In whatever 'wisdom' that age/experience confers, and in the additional time that 'retirement' implies, I notice that there seems to be an uptick in the willingness to reach quick and sometimes crabby conclusions.

Age and experience suggest that if you want to solve a problem -- any problem -- the first and most important step is to slow down and really look things over. It takes patience and determination and any conclusion arrived at will be (by the nature of human life) incomplete. But incomplete does not necessarily mean stupid. Thoughtfulness and care stand a better chance of shaping a more sensible 'solution,' however imperfect.

But patience requires time, the kind of time that those who work eight or more hours a day, take care of children or are in the thick of life's daily chores are unlikely to have. Decisions made within this framework are surrounded by the killer bees of daily life. Retirement opens the doors to a less harried approach. There is more time ... but less energy.

And less energy means less patience to put up with those inclined (as I once was) to quick-fix solutions. With considerable crabbiness (read arrogance) I want a quick fix to quick-fix imbeciles (in whose number, of course, I conveniently forget to include myself). Less energy ... increasing crabbiness ... a suspicious nature ... it all adds up to a disinclination and sometimes fear of adding my voice to the public chorus.

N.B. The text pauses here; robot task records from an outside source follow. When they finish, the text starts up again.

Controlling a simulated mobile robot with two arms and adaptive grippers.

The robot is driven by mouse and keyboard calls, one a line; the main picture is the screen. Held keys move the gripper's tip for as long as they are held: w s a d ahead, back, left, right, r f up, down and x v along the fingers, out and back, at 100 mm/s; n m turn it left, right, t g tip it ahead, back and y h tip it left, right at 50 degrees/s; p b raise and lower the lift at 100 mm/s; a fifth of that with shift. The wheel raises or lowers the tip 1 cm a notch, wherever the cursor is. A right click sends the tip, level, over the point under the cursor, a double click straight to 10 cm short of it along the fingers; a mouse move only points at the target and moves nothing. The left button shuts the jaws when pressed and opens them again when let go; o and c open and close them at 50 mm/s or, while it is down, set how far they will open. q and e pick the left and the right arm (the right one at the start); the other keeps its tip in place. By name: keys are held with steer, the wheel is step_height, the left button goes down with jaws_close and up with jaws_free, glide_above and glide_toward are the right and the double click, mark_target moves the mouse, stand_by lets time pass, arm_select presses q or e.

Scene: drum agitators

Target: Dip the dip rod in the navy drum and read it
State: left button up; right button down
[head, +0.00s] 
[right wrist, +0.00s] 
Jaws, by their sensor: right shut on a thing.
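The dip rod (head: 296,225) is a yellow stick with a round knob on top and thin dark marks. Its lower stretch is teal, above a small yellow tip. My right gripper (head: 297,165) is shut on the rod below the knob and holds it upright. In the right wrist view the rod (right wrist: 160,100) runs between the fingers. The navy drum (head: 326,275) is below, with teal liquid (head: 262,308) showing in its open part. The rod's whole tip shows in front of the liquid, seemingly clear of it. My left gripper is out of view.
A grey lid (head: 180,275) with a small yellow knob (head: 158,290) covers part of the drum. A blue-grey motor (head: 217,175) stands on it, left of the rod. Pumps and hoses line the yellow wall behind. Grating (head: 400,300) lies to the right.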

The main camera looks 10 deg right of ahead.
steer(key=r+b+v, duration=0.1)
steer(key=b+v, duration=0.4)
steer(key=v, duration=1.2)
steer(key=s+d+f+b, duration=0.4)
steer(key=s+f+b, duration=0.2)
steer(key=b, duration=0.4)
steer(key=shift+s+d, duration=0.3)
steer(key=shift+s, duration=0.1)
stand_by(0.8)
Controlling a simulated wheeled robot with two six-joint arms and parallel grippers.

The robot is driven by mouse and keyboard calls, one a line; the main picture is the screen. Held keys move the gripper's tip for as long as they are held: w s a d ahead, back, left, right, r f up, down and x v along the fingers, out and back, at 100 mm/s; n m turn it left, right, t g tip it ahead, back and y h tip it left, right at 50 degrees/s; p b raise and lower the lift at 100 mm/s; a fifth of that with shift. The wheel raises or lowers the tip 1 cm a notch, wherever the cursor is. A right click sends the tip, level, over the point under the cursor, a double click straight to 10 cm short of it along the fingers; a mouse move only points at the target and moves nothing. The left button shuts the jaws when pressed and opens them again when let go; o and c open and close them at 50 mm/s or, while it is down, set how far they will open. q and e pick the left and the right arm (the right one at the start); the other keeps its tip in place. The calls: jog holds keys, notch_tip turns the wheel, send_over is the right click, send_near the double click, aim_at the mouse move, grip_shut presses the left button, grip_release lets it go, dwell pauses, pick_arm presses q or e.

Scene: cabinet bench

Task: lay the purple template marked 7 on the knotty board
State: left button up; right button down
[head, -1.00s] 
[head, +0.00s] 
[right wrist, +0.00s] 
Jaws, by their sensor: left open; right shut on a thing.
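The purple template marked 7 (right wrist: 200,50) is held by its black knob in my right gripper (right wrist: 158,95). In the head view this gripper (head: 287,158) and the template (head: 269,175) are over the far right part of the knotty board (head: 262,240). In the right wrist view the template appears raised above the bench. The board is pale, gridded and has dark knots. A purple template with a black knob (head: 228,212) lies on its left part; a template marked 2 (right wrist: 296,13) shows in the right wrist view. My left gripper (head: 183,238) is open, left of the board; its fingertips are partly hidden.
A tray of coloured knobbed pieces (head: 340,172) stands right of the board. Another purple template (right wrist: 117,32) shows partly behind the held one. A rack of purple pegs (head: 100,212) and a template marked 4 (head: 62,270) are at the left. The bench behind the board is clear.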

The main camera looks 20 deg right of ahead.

In spiritual life, for example, my quick-fix crabbiness expresses itself more and more in simple, quick-fix responses: If you want to do it, do it; if you don't, don't ... but either way, stop whining about it and stop pretending that reading a book has fuck-all to do with much of a solution. Yes, I can make the smarmy, kindly, 'compassionate' observations that play paddy-cake with the human fragilities, but all that takes energy. Old farts don't have an endless reserve of energy. They are, if they're anything like me, inclined to cut to the chase ... meaning crabby. Not only am I crabby about pointless side trips, I am also crabby about my own crabbiness, my own quick-fix biases. Hell, I might as well be a right-and-wrong teen-ager or a belief-prone Christian or a glassy-eyed junkie searching frantically for a healthy vein when it comes to unexamined conclusions.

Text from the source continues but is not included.